■ WORK TO DO
Copy out all of the material exactly as presented.

■ DATASET EXCERPT
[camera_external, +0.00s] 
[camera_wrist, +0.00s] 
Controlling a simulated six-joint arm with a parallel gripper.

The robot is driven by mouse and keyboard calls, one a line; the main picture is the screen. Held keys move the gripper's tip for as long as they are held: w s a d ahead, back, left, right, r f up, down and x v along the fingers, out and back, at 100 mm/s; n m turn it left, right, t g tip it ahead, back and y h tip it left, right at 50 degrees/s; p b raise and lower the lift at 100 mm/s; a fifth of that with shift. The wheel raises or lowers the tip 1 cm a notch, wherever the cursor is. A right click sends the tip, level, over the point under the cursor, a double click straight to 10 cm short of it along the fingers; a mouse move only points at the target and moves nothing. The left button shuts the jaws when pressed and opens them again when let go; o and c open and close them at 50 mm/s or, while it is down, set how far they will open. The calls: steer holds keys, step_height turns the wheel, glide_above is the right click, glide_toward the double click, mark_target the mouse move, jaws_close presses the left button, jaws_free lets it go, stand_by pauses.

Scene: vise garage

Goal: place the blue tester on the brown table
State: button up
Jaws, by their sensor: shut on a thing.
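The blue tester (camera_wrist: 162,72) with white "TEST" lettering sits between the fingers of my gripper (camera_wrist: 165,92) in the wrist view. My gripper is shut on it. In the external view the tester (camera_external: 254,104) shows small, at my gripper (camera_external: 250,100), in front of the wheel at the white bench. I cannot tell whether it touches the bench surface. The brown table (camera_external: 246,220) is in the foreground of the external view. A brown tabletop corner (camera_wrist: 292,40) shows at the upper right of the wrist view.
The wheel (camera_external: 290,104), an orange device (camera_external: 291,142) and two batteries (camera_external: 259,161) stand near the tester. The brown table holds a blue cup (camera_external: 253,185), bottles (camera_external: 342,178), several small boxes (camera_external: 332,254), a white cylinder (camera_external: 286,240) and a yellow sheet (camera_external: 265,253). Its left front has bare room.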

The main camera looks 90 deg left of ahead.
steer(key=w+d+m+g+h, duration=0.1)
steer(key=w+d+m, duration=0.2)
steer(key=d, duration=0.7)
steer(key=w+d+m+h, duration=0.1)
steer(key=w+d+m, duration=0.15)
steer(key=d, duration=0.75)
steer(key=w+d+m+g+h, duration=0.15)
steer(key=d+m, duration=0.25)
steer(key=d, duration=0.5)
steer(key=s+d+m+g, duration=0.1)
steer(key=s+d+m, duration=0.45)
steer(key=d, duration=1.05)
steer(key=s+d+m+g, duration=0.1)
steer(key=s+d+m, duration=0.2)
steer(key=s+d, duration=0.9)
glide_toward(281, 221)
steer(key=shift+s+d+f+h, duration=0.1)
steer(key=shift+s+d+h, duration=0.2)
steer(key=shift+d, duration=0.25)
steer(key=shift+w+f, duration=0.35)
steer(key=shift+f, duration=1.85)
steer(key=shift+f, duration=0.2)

■ FINAL RESULT
[camera_external, +0.00s] 
[camera_wrist, +0.00s] 
Controlling a simulated six-joint arm with a parallel gripper.

The robot is driven by mouse and keyboard calls, one a line; the main picture is the screen. Held keys move the gripper's tip for as long as they are held: w s a d ahead, back, left, right, r f up, down and x v along the fingers, out and back, at 100 mm/s; n m turn it left, right, t g tip it ahead, back and y h tip it left, right at 50 degrees/s; p b raise and lower the lift at 100 mm/s; a fifth of that with shift. The wheel raises or lowers the tip 1 cm a notch, wherever the cursor is. A right click sends the tip, level, over the point under the cursor, a double click straight to 10 cm short of it along the fingers; a mouse move only points at the target and moves nothing. The left button shuts the jaws when pressed and opens them again when let go; o and c open and close them at 50 mm/s or, while it is down, set how far they will open. The calls: steer holds keys, step_height turns the wheel, glide_above is the right click, glide_toward the double click, mark_target the mouse move, jaws_close presses the left button, jaws_free lets it go, stand_by pauses.

Scene: vise garage

Goal: place the blue tester on the brown table
State: button up
Jaws, by their sensor: shut on a thing.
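The blue tester (camera_wrist: 162,72) with white "TEST" lettering sits between the fingers of my gripper (camera_wrist: 165,92) in the wrist view. My gripper is shut on it. In the external view the tester (camera_external: 254,104) shows small, at my gripper (camera_external: 250,100), in front of the wheel at the white bench. I cannot tell whether it touches the bench surface. The brown table (camera_external: 246,220) is in the foreground of the external view. A brown tabletop corner (camera_wrist: 292,40) shows at the upper right of the wrist view.
The wheel (camera_external: 290,104), an orange device (camera_external: 291,142) and two batteries (camera_external: 259,161) stand near the tester. The brown table holds a blue cup (camera_external: 253,185), bottles (camera_external: 342,178), several small boxes (camera_external: 332,254), a white cylinder (camera_external: 286,240) and a yellow sheet (camera_external: 265,253). Its left front has bare room.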

The main camera looks 90 deg left of ahead.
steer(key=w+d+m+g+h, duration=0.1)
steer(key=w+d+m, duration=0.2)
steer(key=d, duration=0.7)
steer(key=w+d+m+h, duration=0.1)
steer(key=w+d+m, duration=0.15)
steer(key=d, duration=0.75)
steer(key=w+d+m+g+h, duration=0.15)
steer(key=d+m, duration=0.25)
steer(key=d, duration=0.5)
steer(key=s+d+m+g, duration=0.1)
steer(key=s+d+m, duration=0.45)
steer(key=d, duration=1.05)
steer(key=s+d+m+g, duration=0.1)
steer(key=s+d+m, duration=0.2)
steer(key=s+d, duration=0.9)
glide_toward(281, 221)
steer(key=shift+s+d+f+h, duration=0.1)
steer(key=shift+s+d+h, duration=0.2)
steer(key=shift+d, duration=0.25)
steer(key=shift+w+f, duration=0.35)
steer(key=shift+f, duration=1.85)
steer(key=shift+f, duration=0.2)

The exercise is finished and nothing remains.